— begin RECORDS SUPPLIED —

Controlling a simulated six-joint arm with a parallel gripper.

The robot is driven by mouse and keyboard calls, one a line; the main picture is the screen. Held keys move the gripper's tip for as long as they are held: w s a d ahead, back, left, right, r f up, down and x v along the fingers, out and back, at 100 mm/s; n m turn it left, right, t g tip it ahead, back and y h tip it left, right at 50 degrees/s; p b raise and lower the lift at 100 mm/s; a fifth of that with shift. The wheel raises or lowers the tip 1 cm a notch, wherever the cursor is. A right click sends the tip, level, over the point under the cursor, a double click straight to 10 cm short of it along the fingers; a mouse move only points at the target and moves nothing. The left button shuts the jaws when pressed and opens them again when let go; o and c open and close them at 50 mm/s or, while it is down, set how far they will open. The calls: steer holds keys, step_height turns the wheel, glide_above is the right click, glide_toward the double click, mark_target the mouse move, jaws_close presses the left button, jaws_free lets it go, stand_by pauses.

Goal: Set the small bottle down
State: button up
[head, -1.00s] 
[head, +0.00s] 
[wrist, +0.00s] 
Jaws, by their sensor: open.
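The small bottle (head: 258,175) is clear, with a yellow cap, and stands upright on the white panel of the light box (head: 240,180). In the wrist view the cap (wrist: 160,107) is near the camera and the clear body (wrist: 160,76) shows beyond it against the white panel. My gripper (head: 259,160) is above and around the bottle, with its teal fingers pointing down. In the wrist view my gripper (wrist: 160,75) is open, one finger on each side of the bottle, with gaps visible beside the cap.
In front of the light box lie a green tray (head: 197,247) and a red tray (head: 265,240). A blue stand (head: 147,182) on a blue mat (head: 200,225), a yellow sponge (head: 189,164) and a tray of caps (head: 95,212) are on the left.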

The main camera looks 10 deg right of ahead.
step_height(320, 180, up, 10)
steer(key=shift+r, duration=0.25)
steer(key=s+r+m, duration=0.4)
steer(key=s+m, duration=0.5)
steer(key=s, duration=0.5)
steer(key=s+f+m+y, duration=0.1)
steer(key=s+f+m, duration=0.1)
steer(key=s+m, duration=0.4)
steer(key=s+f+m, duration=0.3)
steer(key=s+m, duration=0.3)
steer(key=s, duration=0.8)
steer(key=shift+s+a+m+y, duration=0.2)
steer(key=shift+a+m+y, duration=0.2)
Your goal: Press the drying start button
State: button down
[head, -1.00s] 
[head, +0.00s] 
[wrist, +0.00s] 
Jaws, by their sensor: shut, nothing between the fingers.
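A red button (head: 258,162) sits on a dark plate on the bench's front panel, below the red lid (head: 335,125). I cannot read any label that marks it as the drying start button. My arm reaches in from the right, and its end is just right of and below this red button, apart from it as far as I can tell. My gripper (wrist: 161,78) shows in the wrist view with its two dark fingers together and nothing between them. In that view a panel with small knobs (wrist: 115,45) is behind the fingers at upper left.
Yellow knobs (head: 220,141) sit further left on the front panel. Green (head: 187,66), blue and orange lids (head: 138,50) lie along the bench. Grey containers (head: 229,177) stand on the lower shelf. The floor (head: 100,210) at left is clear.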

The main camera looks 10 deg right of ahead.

— end RECORDS SUPPLIED —

> **INSTRUCTIONS FOR THE TASK**: Set down every record above exactly as given.

> **FULL SOLUTION**:
Controlling a simulated six-joint arm with a parallel gripper.

The robot is driven by mouse and keyboard calls, one a line; the main picture is the screen. Held keys move the gripper's tip for as long as they are held: w s a d ahead, back, left, right, r f up, down and x v along the fingers, out and back, at 100 mm/s; n m turn it left, right, t g tip it ahead, back and y h tip it left, right at 50 degrees/s; p b raise and lower the lift at 100 mm/s; a fifth of that with shift. The wheel raises or lowers the tip 1 cm a notch, wherever the cursor is. A right click sends the tip, level, over the point under the cursor, a double click straight to 10 cm short of it along the fingers; a mouse move only points at the target and moves nothing. The left button shuts the jaws when pressed and opens them again when let go; o and c open and close them at 50 mm/s or, while it is down, set how far they will open. The calls: steer holds keys, step_height turns the wheel, glide_above is the right click, glide_toward the double click, mark_target the mouse move, jaws_close presses the left button, jaws_free lets it go, stand_by pauses.

Goal: Set the small bottle down
State: button up
[head, -1.00s] 
[head, +0.00s] 
[wrist, +0.00s] 
Jaws, by their sensor: open.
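The small bottle (head: 258,175) is clear, with a yellow cap, and stands upright on the white panel of the light box (head: 240,180). In the wrist view the cap (wrist: 160,107) is near the camera and the clear body (wrist: 160,76) shows beyond it against the white panel. My gripper (head: 259,160) is above and around the bottle, with its teal fingers pointing down. In the wrist view my gripper (wrist: 160,75) is open, one finger on each side of the bottle, with gaps visible beside the cap.
In front of the light box lie a green tray (head: 197,247) and a red tray (head: 265,240). A blue stand (head: 147,182) on a blue mat (head: 200,225), a yellow sponge (head: 189,164) and a tray of caps (head: 95,212) are on the left.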

The main camera looks 10 deg right of ahead.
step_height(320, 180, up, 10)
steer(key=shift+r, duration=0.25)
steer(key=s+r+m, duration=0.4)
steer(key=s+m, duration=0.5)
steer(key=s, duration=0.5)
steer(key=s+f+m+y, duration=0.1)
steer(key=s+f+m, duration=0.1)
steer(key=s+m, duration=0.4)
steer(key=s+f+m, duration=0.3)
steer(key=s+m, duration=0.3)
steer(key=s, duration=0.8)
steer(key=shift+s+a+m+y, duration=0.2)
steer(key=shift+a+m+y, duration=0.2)
Your goal: Press the drying start button
State: button down
[head, -1.00s] 
[head, +0.00s] 
[wrist, +0.00s] 
Jaws, by their sensor: shut, nothing between the fingers.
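A red button (head: 258,162) sits on a dark plate on the bench's front panel, below the red lid (head: 335,125). I cannot read any label that marks it as the drying start button. My arm reaches in from the right, and its end is just right of and below this red button, apart from it as far as I can tell. My gripper (wrist: 161,78) shows in the wrist view with its two dark fingers together and nothing between them. In that view a panel with small knobs (wrist: 115,45) is behind the fingers at upper left.
Yellow knobs (head: 220,141) sit further left on the front panel. Green (head: 187,66), blue and orange lids (head: 138,50) lie along the bench. Grey containers (head: 229,177) stand on the lower shelf. The floor (head: 100,210) at left is clear.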

The main camera looks 10 deg right of ahead.

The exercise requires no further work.